WHAT THE TASK ASKS: Reproduce the following material exactly, including every line.

RECORDS TO USE:
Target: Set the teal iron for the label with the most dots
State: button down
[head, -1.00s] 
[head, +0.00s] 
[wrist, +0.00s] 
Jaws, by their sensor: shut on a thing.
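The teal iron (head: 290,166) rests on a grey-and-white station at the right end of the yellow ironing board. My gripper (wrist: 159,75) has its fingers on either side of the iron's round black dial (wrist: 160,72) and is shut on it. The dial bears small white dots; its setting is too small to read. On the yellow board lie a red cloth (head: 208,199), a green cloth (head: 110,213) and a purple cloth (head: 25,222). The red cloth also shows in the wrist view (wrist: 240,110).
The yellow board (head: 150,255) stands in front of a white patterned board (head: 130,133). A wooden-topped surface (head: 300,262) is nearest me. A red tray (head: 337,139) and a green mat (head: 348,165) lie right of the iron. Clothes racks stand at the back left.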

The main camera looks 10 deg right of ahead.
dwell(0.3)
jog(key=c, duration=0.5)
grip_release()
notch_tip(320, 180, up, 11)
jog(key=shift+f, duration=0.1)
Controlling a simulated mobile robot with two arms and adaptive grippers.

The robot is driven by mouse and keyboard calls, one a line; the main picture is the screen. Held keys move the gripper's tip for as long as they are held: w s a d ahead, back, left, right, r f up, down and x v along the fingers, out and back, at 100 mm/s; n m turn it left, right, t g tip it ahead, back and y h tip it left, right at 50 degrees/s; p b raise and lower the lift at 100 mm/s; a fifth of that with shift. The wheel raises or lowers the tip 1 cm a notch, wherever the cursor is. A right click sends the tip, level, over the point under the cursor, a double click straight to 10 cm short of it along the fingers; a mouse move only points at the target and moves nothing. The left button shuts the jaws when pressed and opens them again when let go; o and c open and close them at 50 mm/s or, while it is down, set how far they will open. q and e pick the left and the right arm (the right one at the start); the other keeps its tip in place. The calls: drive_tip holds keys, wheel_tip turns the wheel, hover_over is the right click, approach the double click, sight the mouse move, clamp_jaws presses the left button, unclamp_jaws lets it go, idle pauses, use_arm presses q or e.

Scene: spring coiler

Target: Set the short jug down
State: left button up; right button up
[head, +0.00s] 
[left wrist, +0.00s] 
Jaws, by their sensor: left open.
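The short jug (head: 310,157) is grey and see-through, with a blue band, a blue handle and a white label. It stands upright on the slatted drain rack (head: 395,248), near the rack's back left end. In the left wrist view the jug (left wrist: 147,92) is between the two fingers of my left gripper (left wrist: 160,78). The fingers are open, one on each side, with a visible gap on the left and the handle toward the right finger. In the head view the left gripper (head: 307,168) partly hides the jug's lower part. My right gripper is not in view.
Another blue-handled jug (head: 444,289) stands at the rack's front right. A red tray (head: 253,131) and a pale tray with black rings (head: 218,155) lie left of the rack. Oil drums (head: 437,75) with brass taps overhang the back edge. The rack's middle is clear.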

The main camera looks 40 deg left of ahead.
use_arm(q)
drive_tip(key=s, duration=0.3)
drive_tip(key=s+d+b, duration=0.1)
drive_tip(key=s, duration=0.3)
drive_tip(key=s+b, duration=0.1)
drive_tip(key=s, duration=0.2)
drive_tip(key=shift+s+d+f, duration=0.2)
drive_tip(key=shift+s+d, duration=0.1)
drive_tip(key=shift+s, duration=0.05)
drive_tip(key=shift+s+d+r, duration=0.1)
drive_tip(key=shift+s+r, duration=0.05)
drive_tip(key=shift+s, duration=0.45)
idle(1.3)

RESPONSE TO THE TASK:
Target: Set the teal iron for the label with the most dots
State: button down
[head, -1.00s] 
[head, +0.00s] 
[wrist, +0.00s] 
Jaws, by their sensor: shut on a thing.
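The teal iron (head: 290,166) rests on a grey-and-white station at the right end of the yellow ironing board. My gripper (wrist: 159,75) has its fingers on either side of the iron's round black dial (wrist: 160,72) and is shut on it. The dial bears small white dots; its setting is too small to read. On the yellow board lie a red cloth (head: 208,199), a green cloth (head: 110,213) and a purple cloth (head: 25,222). The red cloth also shows in the wrist view (wrist: 240,110).
The yellow board (head: 150,255) stands in front of a white patterned board (head: 130,133). A wooden-topped surface (head: 300,262) is nearest me. A red tray (head: 337,139) and a green mat (head: 348,165) lie right of the iron. Clothes racks stand at the back left.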

The main camera looks 10 deg right of ahead.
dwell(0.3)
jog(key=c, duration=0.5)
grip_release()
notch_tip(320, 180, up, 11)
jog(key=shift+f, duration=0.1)
Controlling a simulated mobile robot with two arms and adaptive grippers.

The robot is driven by mouse and keyboard calls, one a line; the main picture is the screen. Held keys move the gripper's tip for as long as they are held: w s a d ahead, back, left, right, r f up, down and x v along the fingers, out and back, at 100 mm/s; n m turn it left, right, t g tip it ahead, back and y h tip it left, right at 50 degrees/s; p b raise and lower the lift at 100 mm/s; a fifth of that with shift. The wheel raises or lowers the tip 1 cm a notch, wherever the cursor is. A right click sends the tip, level, over the point under the cursor, a double click straight to 10 cm short of it along the fingers; a mouse move only points at the target and moves nothing. The left button shuts the jaws when pressed and opens them again when let go; o and c open and close them at 50 mm/s or, while it is down, set how far they will open. q and e pick the left and the right arm (the right one at the start); the other keeps its tip in place. The calls: drive_tip holds keys, wheel_tip turns the wheel, hover_over is the right click, approach the double click, sight the mouse move, clamp_jaws presses the left button, unclamp_jaws lets it go, idle pauses, use_arm presses q or e.

Scene: spring coiler

Target: Set the short jug down
State: left button up; right button up
[head, +0.00s] 
[left wrist, +0.00s] 
Jaws, by their sensor: left open.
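The short jug (head: 310,157) is grey and see-through, with a blue band, a blue handle and a white label. It stands upright on the slatted drain rack (head: 395,248), near the rack's back left end. In the left wrist view the jug (left wrist: 147,92) is between the two fingers of my left gripper (left wrist: 160,78). The fingers are open, one on each side, with a visible gap on the left and the handle toward the right finger. In the head view the left gripper (head: 307,168) partly hides the jug's lower part. My right gripper is not in view.
Another blue-handled jug (head: 444,289) stands at the rack's front right. A red tray (head: 253,131) and a pale tray with black rings (head: 218,155) lie left of the rack. Oil drums (head: 437,75) with brass taps overhang the back edge. The rack's middle is clear.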

The main camera looks 40 deg left of ahead.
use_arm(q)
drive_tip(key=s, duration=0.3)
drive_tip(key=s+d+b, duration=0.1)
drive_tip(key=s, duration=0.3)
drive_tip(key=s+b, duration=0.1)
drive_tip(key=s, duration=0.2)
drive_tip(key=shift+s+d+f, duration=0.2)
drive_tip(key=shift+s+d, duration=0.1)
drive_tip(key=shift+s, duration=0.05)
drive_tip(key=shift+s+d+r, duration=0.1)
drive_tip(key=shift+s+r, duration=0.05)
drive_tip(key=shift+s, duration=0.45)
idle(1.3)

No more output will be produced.